On 22 December 1962 bitterly cold easterly winds swept in from Northern Russia and stayed....for almost three months. On Boxing Day 1962 the snows arrived and even if a day late it remained deep and crisp an even....for almost three months. On 29/30 December 1962 a snow blizzard paralysed much of southern Britain and, as the late comedian Kenneth Williams says in his famous diaries, published in book form by Russell Davies: "Snow lies over a foot deep with deeper drifts in central London but still the London buses are running -the London bus drivers are "wonderful - all of them!"
The snow and the bitter cold persisted until the first week of March 1963. The sea froze for a mile or more out from the shore in many places - at Ramsgate in Kent the harbour was frozen over and a car drove across the River Dee, from bank to bank, at Chester.
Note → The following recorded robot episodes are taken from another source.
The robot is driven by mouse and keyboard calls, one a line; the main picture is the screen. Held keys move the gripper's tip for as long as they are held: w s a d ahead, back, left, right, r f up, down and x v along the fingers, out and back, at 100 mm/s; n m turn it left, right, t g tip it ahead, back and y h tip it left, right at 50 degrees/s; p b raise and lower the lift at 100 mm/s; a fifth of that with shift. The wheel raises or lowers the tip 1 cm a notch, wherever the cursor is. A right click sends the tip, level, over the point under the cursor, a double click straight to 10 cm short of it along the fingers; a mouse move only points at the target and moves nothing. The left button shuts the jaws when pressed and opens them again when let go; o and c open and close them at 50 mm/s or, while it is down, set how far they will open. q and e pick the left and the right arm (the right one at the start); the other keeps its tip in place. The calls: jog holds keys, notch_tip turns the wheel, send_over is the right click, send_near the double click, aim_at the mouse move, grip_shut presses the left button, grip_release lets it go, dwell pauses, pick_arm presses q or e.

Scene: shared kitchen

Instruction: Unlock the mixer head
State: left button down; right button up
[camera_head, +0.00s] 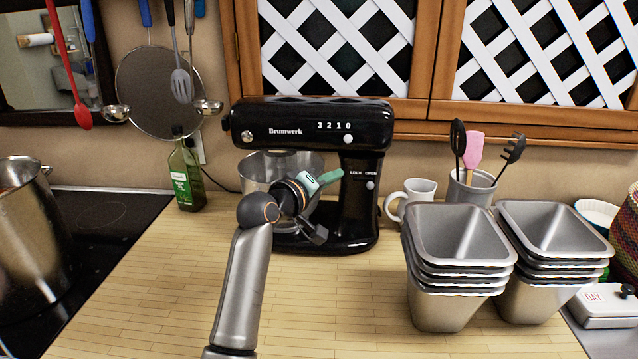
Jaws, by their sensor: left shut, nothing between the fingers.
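The black stand mixer (312,128) stands on the wooden counter with its head level above a steel bowl (262,170). Its column carries a "LOCK OPEN" label with a light round knob (370,185) just below it. My left arm reaches up from the bottom, and my left gripper (338,175) is in front of the mixer, its green fingers shut and pointing right towards the column. The fingertips are a little left of the label and the knob. I cannot tell whether they touch the column. My right gripper is not in view.
Two stacks of steel pans (455,300) stand at the right front. A white pitcher (418,190) and a utensil crock (470,187) are right of the mixer. A green bottle (185,178) and a large pot (28,225) are left. The counter (150,290) at front left is clear.

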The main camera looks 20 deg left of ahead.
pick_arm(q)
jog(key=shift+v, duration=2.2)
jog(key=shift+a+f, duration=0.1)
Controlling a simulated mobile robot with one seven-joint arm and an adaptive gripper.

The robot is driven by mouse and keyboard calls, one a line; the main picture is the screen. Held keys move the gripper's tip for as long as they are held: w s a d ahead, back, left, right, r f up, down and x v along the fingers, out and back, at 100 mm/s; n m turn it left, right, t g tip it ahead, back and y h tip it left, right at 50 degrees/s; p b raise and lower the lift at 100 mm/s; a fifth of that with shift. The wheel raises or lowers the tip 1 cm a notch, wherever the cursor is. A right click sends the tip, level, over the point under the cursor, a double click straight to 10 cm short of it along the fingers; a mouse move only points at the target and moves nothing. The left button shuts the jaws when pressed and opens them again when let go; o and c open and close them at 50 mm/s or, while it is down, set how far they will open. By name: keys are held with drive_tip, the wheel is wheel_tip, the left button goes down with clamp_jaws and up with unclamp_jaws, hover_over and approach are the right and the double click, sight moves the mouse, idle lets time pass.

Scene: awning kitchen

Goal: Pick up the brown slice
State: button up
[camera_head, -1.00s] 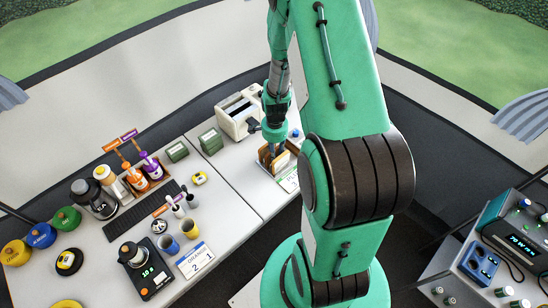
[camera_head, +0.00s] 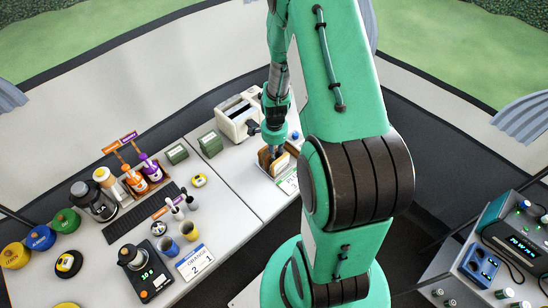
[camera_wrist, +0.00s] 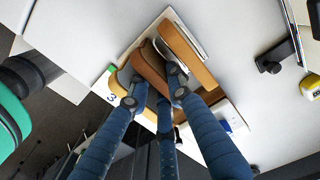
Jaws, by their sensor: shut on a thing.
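In the wrist view, the brown slice (camera_wrist: 149,63) stands on edge between the blue fingers of my gripper (camera_wrist: 153,92), which is shut on it. Its lower part is hidden by the fingers. A lighter tan slice (camera_wrist: 189,56) stands beside it on the right, and another tan piece (camera_wrist: 125,76) shows on its left. In the head view, my gripper (camera_head: 277,152) points down into the small holder of slices (camera_head: 264,161) on the right-hand counter. The fingers cover much of the slices there, and I cannot tell whether the brown slice is clear of the holder.
A cream toaster (camera_head: 238,119) stands just behind the holder. A white card (camera_head: 289,182) with green lettering is at its front. The counter (camera_head: 228,172) left of the holder is clear. Bottles, mugs and a scale crowd the left counter.

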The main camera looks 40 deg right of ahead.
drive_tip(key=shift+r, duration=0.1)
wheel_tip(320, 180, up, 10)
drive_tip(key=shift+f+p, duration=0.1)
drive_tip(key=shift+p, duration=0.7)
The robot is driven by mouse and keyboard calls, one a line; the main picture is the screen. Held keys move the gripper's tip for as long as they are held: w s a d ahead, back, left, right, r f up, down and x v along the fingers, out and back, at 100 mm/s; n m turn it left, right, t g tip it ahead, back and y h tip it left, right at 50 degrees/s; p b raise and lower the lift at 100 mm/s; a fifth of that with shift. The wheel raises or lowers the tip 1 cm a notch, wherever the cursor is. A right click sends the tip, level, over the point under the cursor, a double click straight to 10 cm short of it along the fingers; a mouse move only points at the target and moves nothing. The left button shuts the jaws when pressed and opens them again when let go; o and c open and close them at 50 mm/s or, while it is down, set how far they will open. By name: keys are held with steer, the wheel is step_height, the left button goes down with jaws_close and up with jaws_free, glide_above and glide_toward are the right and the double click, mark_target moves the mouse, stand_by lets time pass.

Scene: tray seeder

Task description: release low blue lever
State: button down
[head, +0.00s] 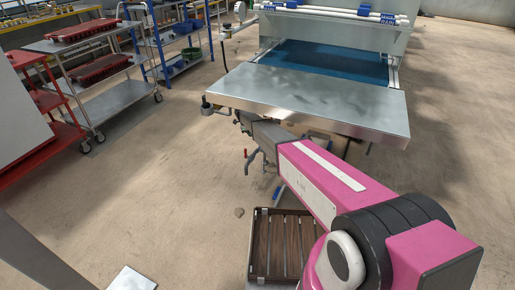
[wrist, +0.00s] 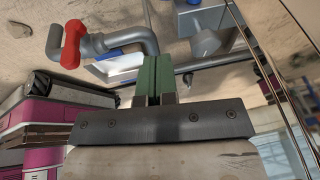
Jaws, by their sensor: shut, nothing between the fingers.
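My gripper (wrist: 156,78) shows in the wrist view with its two green fingers together and nothing between them. In the head view my pink arm reaches under the front edge of the metal table, and the fingertips cannot be made out there. A small blue part (head: 276,193) shows low beside my arm in the head view; I cannot tell for sure that it is the low blue lever. In the wrist view a blue piece (wrist: 193,2) shows at the top edge, beyond and right of the fingers. No finger visibly touches a lever.
A red valve handle (wrist: 72,45) sits on a grey pipe (wrist: 130,38) left of the fingers. The steel table (head: 310,98) overhangs my arm. A slatted wooden crate (head: 253,240) lies on the floor.

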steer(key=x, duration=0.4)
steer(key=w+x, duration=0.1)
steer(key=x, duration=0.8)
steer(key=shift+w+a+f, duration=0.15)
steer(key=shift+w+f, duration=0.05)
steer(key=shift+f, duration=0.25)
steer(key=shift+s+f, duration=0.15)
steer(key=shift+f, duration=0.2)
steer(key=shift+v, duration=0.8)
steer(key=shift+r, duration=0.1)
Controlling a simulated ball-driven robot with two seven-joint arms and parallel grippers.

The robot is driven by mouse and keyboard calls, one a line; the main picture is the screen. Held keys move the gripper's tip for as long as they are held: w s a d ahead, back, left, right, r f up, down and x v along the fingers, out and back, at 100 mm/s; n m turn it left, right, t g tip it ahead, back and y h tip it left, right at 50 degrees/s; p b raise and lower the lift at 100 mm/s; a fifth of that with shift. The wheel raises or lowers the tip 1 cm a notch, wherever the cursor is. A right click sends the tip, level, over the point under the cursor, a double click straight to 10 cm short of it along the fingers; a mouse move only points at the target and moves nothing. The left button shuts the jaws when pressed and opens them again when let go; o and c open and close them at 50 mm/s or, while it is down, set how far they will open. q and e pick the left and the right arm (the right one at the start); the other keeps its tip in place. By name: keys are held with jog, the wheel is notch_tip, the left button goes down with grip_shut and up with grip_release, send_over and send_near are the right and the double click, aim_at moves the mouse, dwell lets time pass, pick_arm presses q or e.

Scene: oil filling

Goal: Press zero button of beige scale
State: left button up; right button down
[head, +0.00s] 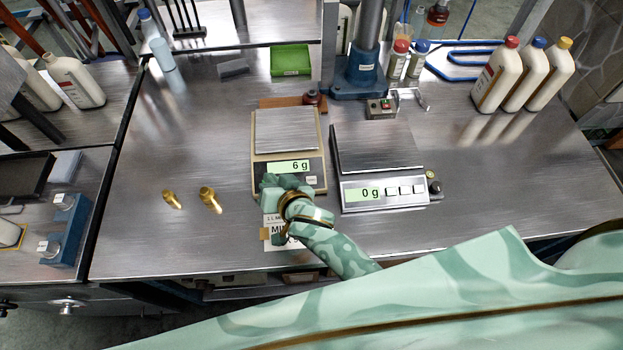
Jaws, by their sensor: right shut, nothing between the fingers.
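The beige scale (257,140) stands on the metal bench in the middle of the head view. Its steel pan is empty and its green display (288,167) reads 6 g. One small pale button (311,180) shows at the right of its front panel. My right gripper (282,186) is shut and empty, over the lower left part of that panel just below the display. It hides that part of the panel, and I cannot tell whether it touches it. My left gripper is not in view.
A grey scale (376,153) reading 0 g stands close on the right. Two brass weights (210,199) (171,199) lie on the left. A printed label (270,231) lies under my arm. A blue-based stand (358,76), green box (290,61) and several bottles are behind. The bench's left front is clear.

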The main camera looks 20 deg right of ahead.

At Cambridge students took a short cut to their various colleges by walking along the frozen River Cam.
If any such winters occurred in the UK again, a country now vastly different in so many ways to what it was in either 1947 or 1963, the chaos and economic damage would be almost unimaginable. Let's hope it won't happen now - after all, we've just experienced the coldest November weather ever recorded in the UK.
On 22 December 1962 bitterly cold easterly winds swept in from Northern Russia and stayed....for almost three months. On Boxing Day 1962 the snows arrived and even if a day late it remained deep and crisp an even....for almost three months. On 29/30 December 1962 a snow blizzard paralysed much of southern Britain and, as the late comedian Kenneth Williams says in his famous diaries, published in book form by Russell Davies: "Snow lies over a foot deep with deeper drifts in central London but still the London buses are running -the London bus drivers are "wonderful - all of them!"
The snow and the bitter cold persisted until the first week of March 1963. The sea froze for a mile or more out from the shore in many places - at Ramsgate in Kent the harbour was frozen over and a car drove across the River Dee, from bank to bank, at Chester. At Cambridge students took a short cut to their various colleges by walking along the frozen River Cam.
If any such winters occurred in the UK again, a country now vastly different in so many ways to what it was in either 1947 or 1963, the chaos and economic damage would be almost unimaginable. Let's hope it won't happen now - after all, we've just experienced the coldest November weather ever recorded in the UK.
The winter of 62/63 was my last in the UK ( place called Barton in the Clay Beds). Even with central heating our pipes froze and that tank in the attic that fed the hot water tank had 1/2inch of ice that had to be broken every morning. We were cut of for three days, they had to dig their way through the country lane that had high banks on both sides.
In Feb 63 I answered an add in the Sunday Telegraph for a job in Ottawa Canada and have never left. In my 47 years here I was never unable to get into work because of snow. But then we have an enormous amount of equipment and roads built to take heavy snow falls.
#52
Re: Things are bad in old Blighty
I know its cool to knock the UK when it suffers from the weather, but to add a little transatlantic context, this "devastating blizzard" and the ensuing "arctic conditions" closed roads, downed power lines, caused umpteen pileups on the highways and earned our kids a snow day a year ago today.......
Attachment 97461
Buggered up my newplantings too.......
Attachment 97461
Buggered up my newplantings too.......
I'm from Iowa originally so I find it quite funny, as does the hubster.